I've done one to mixed results. I hung it on a French favorite 28" handle but it has come loose. (pictured below)

 
When you refer to the collar, do you mean at the bottom, by the pointy lugs? Or back by the poll? It looks like you have some extra there. I like to take away a lot of wood. Most handles have a lot of meat you can get rid of near the head and essentially give yourself a little extra wood to put in the eye. Looks like you might want to move the head down the handle a quarter inch or so and go for a tighter fit there.... I hope that is what you're looking for.
 
I use a hand plane or a spokeshave to thin out the shoulder of the handle to fit the lugs. I agree with VintageAxe, most handles could use some thinning down anyway. I love jerseys and rockaways, but they sure can be a pain to hang with those lugs.
 
I recently sank a lugged Wetterlings head on an overbuilt shoulder, and hopefully I can explain this well enough in words to give you some idea, because I have to say on my first try it went rather smoothly.

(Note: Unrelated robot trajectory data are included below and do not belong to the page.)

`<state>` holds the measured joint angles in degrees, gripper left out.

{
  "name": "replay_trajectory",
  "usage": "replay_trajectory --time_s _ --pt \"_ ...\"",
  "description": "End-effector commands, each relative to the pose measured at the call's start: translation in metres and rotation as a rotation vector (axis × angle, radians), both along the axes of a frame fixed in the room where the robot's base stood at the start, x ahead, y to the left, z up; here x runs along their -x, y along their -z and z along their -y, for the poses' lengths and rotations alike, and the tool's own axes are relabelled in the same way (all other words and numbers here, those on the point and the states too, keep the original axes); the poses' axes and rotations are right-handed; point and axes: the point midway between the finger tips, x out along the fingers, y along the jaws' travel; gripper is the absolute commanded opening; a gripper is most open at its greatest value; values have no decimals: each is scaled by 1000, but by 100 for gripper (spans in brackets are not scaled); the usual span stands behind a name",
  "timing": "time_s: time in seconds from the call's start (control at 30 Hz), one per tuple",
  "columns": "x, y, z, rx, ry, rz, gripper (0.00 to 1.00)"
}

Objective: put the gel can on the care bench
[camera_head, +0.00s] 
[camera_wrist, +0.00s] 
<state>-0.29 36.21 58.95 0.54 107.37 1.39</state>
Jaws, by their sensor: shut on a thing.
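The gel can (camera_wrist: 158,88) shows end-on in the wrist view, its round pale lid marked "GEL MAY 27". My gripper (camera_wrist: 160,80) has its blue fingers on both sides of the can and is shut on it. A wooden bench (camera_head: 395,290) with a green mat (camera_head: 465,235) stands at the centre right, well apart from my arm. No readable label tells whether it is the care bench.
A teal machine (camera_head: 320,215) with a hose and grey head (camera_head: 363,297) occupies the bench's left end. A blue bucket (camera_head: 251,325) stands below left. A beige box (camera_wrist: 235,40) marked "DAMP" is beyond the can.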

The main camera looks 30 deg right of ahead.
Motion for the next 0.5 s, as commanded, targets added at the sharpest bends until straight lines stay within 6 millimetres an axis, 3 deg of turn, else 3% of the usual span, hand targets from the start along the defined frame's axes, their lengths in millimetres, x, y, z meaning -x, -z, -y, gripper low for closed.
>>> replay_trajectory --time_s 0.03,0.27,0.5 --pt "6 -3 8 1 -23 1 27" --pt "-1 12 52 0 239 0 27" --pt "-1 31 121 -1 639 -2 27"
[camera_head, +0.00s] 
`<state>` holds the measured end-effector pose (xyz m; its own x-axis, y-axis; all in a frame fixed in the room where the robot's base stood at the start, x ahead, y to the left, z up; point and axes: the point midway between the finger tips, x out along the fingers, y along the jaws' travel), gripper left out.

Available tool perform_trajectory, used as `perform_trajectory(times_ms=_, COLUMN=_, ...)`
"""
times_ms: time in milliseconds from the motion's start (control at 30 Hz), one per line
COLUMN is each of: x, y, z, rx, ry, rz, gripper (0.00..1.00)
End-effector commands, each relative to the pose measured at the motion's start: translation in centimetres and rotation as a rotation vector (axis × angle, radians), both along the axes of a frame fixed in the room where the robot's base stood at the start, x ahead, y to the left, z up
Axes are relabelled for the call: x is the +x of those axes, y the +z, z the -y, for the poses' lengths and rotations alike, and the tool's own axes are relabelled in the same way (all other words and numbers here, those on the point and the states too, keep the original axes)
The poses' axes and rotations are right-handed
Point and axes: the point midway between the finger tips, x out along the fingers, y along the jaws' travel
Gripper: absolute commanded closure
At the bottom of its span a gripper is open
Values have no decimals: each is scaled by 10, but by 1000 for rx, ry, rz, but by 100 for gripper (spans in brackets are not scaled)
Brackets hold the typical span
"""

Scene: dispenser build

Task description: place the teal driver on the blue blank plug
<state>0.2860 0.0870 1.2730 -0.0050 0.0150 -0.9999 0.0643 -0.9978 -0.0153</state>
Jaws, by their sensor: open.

First, I focused on shaping the haft with 100 grit sandpaper and a Mora so that it very securely fit into the eye of the head. I pounded it down about a quarter of an inch, popped the head back off, observed pressure points where paint from inside the eye had worn off on the handle, and proceeded to sand the handle down the kerf to size. Then, I put the head back on, pounded it down about an inch, removed, reshaped, repeat. When it came time to shape the area for the lugs, I drove the head on, backed it off about an inch, and began carving out pressure areas where the lugs were going to sit. This was actually really easy to do. I carved from the shoulder up towards the eye, so that I wouldn't split the haft farther than necessary, and once I had the necessary material removed for the lugs, sanded it all out really good so that I didn't give the shoulder any opportunity to split around the carved out area. With a sharp carving knife, you can make quick work of that material, but always err on the side of caution. If you feel like you're going a little fast, take a step back and slow down-you don't want to wreck a haft that you have an hour of time invested in.

If the shoulder area is overly bulky from the get go, I'd start with removing a good amount of material there-supposedly an overbuilt shoulder increases the chances of splits generating down the handle.
 
I like that axe.

I have become fond of settling the head all the way down on the shoulder so that there is almost no shoulder visible. I just think it looks good. Because I am putting the head so low, I have to lengthen the kerf significantly every time. Lengthening the kerf has been the most important thing for me in getting them to not budge. I have a 4.5lb jersey to hang if I can ever find a good handle that is big enough to fill the eye. The eye is VERY long. I plan to cut the kerf to 2/3 of the way through where the head will sit. I am going to cut my own very long, low angle wedge out of hardwood and drive it in as far and solidly as possible. So far I have had excellent success with hardwood wedges because I can pound the hell out of them and drive them more solidly than a poplar or whatever is common.

Have you tried swell-lock? I haven't, but I'm curious to know how well it would work to put swell lock all over the haft within the eye and in the kerf and on the wedge.